Everyone knew Chelsea’s reception of the Gunners would be a tricky one for Arsenal to come out victorious from at Stamford Bridge, a ground the north Londoners had tasted success just once since 2011.
Arsène Wenger’s conundrum began to find its form when Granit Xhaka was shown a red card in the hard-earned 2-1 victory at home to Burnley, a dismissal reciprocated by a then furious Arsenal boss en route to the pair grabbing themselves four-game bans.
That might not have meant a great deal with a cup-tie versus Southampton and a supposedly low-risk clash at home to an off-tune Watford side awaiting the title hopefuls, but it did leave Arsenal at a clear disadvantage against Chelsea in the following fixture.
The trip to the St. Mary’s Stadium proved to be a success, as the Saints also chopped and changed in the fourth round of the FA Cup, but the Gunners’ incompatibilities in midfield were clear versus Watford.
Xhaka-less, whereas Mohamed Elneny was representing his country in the Africa Cup of Nations, Wenger turned to an Aaron Ramsey and Francis Coquelin pairing against the Hornets, a duo that was bypassed with ease and dismembered within 20 minutes via the former’s injury, enough time to leave Arsenal 2-0 down already.
This all conditioned the Gunners’ hand at Stamford Bridge, without key components in midfield, now including Ramsey, and with the added woe of apparent knocks being carried by Alex-Oxlade Chamberlain and Coquelin, the pivot that would be backed against the West London outfit.
With a deep-seated crisis in the middle of the park, Arsenal were tasked with defeating the title favourites, of which the luck with injuries has seen the Blues necessitate to extend their starting XI to no more than 13 players – Quite the contrast.
But even under less than favourable circumstances, the Gunners might well have managed to worsen their chances of withholding success against Antonio Conte’s side.
Wenger opted for a relatively untried Chamberlain – Coquelin pivot, both, as mentioned, reportedly carrying knocks, to set up a two vs. two against Nemanja Matic and the ever-impressive N’Golo Kanté.
The results proved to be obvious, as the Chelsea pair, subsidised by the club’s wing backs, took control in the moments before Marcos Alonso’s opener and, later, took advantage of Arsenal’s middlemen’s physical limitations through counter-attacks.
All facts considered, domination by Kanté and co. was predictable, but the north Londoners might well have made their own bed when fielding just the two central midfielders.

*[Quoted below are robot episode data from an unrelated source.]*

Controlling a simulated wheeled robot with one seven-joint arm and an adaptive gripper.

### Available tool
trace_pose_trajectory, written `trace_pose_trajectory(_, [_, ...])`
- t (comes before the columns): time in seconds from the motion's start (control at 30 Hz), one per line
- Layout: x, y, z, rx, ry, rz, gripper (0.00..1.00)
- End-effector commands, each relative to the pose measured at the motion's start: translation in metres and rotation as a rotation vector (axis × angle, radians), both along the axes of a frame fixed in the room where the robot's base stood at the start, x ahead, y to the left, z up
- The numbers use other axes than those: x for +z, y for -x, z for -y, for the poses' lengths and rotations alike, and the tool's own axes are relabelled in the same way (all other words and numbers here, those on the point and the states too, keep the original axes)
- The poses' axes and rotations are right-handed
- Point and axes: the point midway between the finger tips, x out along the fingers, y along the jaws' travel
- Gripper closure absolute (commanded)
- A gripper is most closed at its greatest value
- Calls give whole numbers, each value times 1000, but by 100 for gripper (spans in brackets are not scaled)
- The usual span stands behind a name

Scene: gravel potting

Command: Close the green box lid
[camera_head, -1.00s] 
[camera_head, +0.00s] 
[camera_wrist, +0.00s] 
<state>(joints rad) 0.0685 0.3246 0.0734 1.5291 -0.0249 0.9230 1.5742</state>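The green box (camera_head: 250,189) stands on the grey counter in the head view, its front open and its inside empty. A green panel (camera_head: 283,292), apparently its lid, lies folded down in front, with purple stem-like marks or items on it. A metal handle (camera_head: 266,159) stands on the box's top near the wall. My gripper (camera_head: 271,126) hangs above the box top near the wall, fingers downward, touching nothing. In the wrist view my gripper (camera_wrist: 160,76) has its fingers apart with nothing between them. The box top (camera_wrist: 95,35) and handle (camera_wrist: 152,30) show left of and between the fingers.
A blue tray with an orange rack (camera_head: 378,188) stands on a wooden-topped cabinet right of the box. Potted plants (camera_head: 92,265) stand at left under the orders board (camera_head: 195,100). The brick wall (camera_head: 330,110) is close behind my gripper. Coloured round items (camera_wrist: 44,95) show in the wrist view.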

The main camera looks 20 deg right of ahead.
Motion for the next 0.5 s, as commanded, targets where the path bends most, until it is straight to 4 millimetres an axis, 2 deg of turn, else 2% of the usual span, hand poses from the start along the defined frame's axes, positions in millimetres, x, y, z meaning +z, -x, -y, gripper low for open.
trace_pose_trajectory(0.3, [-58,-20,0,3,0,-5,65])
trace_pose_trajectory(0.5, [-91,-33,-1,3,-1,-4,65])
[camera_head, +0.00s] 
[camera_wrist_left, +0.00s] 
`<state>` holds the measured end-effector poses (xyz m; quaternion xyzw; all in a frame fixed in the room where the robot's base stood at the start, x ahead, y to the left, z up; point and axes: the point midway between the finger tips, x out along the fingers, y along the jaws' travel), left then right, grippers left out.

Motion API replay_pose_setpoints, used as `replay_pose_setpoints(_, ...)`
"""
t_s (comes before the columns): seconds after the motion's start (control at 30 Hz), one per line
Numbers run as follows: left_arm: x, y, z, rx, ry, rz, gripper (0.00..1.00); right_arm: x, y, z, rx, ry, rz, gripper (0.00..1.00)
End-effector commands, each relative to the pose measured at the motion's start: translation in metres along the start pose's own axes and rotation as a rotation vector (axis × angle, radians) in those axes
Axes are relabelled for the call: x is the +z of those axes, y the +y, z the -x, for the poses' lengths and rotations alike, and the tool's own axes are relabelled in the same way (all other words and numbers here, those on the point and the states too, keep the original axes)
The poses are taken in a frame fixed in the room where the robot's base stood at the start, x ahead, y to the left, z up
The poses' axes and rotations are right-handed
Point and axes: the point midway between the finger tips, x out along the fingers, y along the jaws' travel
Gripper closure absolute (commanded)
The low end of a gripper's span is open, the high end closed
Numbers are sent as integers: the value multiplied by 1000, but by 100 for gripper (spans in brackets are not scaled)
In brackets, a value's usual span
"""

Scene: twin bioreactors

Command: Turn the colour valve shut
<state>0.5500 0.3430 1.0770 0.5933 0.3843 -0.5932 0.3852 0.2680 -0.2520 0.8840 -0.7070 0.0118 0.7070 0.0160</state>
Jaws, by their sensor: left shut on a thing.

With both Chamberlain and Coquelin failing to transport the ball to the likes of Mesut Özil, the midfield pair were contrarily left to fend for themselves defensively due to the German’s tendencies to not track back.
The same scenario has repeated from time-to-time with a tried and tested side, making Arsenal’s 4-2-3-1 look more like a 4-2-4 and highly-susceptible to counter-attacks – a dangerous set-up versus a team of Chelsea’s ilk.
A change many ‘Gooners’ have called for is a transition to a 4-3-3 set-up, pushing Özil into a forward role instead, and it’s a formation that could have been debuted against the Premier League leaders even with limited options.
On the bench sat Ainsley Maitland-Niles, a wide man by trade, but one that has excelled in a central role on more than one occasion. Could the energetic youngster not have added something this Saturday? With Chamberlain and Coquelin supposedly not in peak condition, how could you not turn to an extra body for help?
Today will go down as a missed opportunity for Wenger and his men to have closed the gap on their title rivals, and in Maitland-Niles’ addition they may have discarded their only hope of being disciplined enough to do so.